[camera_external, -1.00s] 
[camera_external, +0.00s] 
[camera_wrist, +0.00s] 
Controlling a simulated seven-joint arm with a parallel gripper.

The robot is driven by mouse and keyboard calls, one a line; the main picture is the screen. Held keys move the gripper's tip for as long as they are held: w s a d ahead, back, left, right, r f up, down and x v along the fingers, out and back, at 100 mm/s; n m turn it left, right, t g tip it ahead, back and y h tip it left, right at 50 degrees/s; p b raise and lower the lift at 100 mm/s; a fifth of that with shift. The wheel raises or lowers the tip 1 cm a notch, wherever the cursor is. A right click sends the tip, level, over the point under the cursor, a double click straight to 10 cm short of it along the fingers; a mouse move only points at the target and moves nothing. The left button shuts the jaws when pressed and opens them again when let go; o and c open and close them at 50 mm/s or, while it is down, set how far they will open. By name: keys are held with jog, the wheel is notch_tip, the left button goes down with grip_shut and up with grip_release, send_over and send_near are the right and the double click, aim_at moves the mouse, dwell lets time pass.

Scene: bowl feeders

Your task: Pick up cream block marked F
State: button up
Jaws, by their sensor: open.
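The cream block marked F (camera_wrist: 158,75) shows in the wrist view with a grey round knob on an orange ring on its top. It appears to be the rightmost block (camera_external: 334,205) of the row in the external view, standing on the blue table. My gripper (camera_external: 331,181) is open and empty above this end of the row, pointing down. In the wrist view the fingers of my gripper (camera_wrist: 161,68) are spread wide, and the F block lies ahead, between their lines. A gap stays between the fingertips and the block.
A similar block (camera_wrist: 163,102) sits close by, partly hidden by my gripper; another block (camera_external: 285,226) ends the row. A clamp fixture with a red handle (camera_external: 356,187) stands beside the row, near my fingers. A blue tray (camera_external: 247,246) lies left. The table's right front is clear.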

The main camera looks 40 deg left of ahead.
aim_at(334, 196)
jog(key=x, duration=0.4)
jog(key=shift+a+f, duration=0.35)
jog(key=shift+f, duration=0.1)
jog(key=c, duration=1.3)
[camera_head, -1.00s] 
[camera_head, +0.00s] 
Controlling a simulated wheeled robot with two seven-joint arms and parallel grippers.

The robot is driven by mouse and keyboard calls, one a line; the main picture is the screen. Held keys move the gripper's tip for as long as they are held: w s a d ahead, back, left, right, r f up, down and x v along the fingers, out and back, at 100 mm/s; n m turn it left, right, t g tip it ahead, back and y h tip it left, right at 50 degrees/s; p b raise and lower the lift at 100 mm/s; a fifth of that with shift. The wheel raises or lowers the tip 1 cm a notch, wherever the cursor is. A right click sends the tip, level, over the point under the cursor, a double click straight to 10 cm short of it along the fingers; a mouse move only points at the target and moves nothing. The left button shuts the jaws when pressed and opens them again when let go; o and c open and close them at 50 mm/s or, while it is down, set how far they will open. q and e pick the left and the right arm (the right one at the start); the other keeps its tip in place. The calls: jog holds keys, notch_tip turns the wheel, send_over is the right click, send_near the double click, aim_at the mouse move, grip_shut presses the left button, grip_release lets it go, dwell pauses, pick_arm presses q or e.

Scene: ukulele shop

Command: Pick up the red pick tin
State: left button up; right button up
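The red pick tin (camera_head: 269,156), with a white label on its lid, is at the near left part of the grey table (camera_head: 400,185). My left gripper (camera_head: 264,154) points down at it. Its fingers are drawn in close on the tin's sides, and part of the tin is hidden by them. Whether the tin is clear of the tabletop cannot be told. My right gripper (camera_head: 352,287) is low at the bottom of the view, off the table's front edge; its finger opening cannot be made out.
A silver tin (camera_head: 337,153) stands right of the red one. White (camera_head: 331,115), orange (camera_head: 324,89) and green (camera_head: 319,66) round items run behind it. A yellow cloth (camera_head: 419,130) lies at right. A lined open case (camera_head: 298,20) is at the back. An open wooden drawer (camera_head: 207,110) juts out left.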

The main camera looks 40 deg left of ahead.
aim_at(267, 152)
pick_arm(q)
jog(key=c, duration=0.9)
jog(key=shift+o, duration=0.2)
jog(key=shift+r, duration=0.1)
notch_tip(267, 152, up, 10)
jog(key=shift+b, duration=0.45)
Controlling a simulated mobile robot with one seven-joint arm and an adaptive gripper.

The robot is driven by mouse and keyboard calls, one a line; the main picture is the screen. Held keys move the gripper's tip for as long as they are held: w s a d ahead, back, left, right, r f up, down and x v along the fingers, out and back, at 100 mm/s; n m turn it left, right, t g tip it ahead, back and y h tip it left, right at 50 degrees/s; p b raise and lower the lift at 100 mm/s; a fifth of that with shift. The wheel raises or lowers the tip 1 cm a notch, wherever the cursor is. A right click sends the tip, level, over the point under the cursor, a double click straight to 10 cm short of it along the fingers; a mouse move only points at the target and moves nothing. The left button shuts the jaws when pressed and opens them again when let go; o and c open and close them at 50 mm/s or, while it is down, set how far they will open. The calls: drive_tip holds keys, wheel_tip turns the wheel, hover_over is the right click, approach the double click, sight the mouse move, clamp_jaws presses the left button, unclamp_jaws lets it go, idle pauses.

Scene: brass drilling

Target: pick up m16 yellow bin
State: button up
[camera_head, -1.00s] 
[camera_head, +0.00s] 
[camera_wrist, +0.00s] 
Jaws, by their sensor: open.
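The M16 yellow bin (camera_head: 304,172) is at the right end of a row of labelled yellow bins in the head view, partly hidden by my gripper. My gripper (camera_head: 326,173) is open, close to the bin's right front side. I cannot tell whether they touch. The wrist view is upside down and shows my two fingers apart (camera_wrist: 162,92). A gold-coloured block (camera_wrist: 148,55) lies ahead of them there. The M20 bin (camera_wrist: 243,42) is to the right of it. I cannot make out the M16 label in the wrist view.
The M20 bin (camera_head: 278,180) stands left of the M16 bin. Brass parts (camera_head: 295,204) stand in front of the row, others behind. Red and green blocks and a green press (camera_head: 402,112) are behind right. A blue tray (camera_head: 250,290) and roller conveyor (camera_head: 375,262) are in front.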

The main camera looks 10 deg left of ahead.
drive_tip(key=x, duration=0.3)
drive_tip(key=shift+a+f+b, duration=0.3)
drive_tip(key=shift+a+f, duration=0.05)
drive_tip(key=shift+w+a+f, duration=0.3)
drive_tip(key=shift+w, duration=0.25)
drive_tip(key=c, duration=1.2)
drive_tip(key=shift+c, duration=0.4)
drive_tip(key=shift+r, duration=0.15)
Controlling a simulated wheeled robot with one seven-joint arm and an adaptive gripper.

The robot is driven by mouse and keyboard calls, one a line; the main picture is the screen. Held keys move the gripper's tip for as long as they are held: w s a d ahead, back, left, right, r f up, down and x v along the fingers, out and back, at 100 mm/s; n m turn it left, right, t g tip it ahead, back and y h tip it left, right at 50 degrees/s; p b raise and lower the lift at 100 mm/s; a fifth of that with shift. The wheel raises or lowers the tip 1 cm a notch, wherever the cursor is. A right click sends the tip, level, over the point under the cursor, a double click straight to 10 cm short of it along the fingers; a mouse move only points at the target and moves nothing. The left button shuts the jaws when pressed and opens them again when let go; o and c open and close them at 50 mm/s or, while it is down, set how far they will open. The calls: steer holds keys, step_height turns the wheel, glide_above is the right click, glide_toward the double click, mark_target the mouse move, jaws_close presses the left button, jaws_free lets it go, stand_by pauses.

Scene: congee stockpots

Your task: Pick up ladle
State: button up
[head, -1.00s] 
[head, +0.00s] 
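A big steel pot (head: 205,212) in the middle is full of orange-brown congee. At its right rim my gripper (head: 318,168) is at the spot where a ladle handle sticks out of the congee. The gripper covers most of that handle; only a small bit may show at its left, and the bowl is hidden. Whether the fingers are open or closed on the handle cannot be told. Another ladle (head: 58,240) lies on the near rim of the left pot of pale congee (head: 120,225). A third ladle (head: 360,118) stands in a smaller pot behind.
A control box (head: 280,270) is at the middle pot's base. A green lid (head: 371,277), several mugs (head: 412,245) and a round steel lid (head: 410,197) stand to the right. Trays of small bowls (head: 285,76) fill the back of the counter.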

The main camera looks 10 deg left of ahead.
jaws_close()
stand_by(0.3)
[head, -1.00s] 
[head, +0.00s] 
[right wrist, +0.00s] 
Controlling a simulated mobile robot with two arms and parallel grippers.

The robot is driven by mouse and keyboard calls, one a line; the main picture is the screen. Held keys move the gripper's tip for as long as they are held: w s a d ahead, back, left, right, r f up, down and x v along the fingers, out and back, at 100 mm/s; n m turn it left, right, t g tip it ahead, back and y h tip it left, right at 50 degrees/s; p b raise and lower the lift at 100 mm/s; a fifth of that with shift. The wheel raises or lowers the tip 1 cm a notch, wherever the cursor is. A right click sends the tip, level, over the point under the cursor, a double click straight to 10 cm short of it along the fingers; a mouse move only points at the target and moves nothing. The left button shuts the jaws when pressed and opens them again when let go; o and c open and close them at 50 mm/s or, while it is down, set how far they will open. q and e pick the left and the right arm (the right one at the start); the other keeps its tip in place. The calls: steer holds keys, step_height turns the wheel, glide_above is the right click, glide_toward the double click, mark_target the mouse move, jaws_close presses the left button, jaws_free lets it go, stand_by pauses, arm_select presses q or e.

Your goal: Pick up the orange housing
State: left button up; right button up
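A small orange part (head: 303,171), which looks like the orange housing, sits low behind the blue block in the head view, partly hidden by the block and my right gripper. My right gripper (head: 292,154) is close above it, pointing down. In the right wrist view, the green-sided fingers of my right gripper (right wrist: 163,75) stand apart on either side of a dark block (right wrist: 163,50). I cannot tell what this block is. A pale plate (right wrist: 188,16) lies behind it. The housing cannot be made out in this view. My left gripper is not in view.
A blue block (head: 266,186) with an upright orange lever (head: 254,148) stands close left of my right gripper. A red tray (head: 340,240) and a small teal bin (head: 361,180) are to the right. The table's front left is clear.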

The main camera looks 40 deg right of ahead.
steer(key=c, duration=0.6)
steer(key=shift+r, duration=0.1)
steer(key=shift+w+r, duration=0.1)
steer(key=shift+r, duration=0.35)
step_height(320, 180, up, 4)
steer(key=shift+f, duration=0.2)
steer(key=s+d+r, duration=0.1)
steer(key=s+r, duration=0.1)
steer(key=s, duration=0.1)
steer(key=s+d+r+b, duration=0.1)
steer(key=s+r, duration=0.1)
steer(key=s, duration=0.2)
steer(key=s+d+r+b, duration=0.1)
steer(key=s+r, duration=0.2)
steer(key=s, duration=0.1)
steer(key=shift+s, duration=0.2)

THE REQUEST:
Scan the data above and copy every line with "joint" in it.

TASK SOLUTION:
Controlling a simulated seven-joint arm with a parallel gripper.
Controlling a simulated wheeled robot with two seven-joint arms and parallel grippers.
Controlling a simulated mobile robot with one seven-joint arm and an adaptive gripper.
Controlling a simulated wheeled robot with one seven-joint arm and an adaptive gripper.

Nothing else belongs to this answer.